Using the records below, copy exactly the part that opens with the line holding "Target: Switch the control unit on" and closes with the line holding "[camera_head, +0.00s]", minus the pictures.

(Tool calls from robot episodes)
"""

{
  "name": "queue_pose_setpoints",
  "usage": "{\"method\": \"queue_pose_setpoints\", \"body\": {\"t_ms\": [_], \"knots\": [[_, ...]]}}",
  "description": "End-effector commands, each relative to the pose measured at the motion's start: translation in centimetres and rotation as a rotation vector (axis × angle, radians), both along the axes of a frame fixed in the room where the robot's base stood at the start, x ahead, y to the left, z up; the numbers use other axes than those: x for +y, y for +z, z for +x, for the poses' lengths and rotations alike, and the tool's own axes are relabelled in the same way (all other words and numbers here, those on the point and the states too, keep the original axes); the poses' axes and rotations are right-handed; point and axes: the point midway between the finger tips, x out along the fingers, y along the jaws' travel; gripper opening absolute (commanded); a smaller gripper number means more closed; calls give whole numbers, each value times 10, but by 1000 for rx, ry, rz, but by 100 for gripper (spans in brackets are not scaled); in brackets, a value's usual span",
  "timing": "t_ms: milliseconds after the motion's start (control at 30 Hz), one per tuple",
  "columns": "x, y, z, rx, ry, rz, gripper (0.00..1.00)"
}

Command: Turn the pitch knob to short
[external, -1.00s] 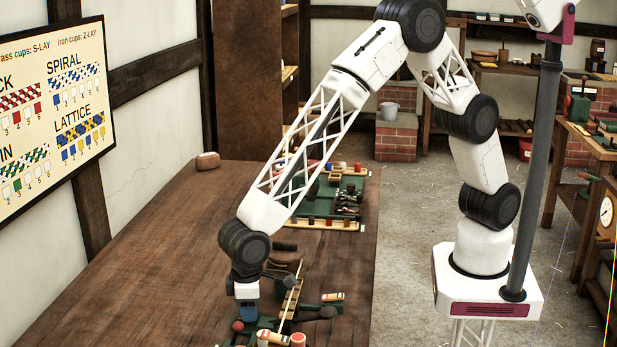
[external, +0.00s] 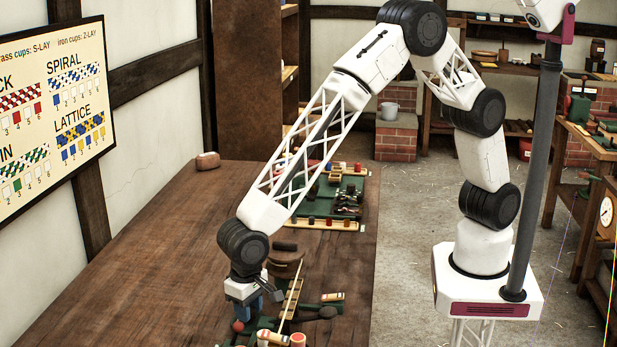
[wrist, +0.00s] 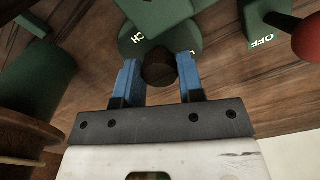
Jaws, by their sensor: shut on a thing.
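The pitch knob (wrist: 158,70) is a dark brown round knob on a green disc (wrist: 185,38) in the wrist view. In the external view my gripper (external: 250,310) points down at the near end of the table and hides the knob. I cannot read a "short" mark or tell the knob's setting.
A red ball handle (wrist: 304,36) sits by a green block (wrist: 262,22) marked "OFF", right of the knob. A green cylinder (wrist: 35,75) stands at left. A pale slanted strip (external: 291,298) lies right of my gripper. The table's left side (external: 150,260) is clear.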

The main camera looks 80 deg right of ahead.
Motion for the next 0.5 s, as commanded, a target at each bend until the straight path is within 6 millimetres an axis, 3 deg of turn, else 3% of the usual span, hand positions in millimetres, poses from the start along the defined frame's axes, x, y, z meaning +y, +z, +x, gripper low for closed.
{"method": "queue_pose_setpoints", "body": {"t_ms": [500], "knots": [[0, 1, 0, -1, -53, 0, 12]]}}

"""
"""

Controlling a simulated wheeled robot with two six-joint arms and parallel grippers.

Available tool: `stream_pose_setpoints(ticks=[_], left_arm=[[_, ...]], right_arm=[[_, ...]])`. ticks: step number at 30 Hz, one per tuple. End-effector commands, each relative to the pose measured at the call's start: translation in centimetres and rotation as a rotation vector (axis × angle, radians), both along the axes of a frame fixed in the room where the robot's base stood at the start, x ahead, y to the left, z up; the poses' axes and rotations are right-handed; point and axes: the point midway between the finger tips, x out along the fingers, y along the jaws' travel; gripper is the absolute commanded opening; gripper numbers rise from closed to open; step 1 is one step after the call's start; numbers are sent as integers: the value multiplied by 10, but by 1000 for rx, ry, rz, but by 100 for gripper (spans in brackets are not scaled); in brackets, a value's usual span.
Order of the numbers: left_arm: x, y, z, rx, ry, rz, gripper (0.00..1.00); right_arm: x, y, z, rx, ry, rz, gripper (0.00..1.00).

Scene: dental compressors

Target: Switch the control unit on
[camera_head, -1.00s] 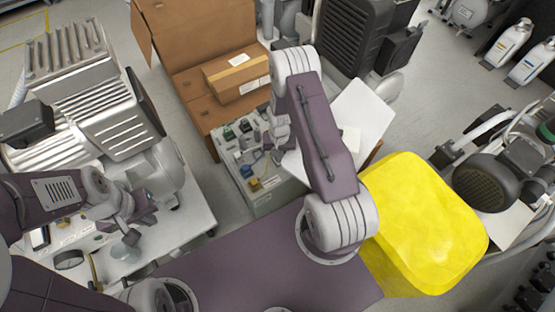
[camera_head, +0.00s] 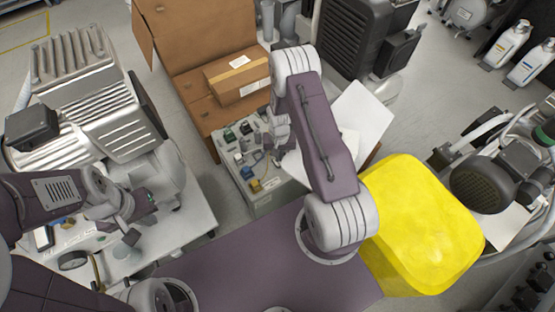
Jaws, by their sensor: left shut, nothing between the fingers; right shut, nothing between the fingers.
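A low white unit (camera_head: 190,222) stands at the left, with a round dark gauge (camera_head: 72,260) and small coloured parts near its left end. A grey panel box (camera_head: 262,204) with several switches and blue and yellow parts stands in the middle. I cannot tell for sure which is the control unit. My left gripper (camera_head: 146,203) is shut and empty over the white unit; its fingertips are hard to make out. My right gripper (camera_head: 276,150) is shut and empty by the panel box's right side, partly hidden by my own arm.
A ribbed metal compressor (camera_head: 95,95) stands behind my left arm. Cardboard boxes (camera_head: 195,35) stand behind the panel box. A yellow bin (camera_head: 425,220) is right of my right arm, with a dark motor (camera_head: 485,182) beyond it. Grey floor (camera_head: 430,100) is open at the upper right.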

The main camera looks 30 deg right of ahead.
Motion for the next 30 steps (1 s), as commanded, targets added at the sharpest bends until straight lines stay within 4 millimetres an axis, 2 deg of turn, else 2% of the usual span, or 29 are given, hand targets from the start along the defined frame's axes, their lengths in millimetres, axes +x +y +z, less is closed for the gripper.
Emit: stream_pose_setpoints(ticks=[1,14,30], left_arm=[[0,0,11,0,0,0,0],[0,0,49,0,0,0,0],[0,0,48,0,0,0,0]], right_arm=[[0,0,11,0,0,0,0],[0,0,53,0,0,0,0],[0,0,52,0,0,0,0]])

"""

• SOLUTION FOR THIS TASK:
Target: Switch the control unit on
[camera_head, -1.00s] 
[camera_head, +0.00s] 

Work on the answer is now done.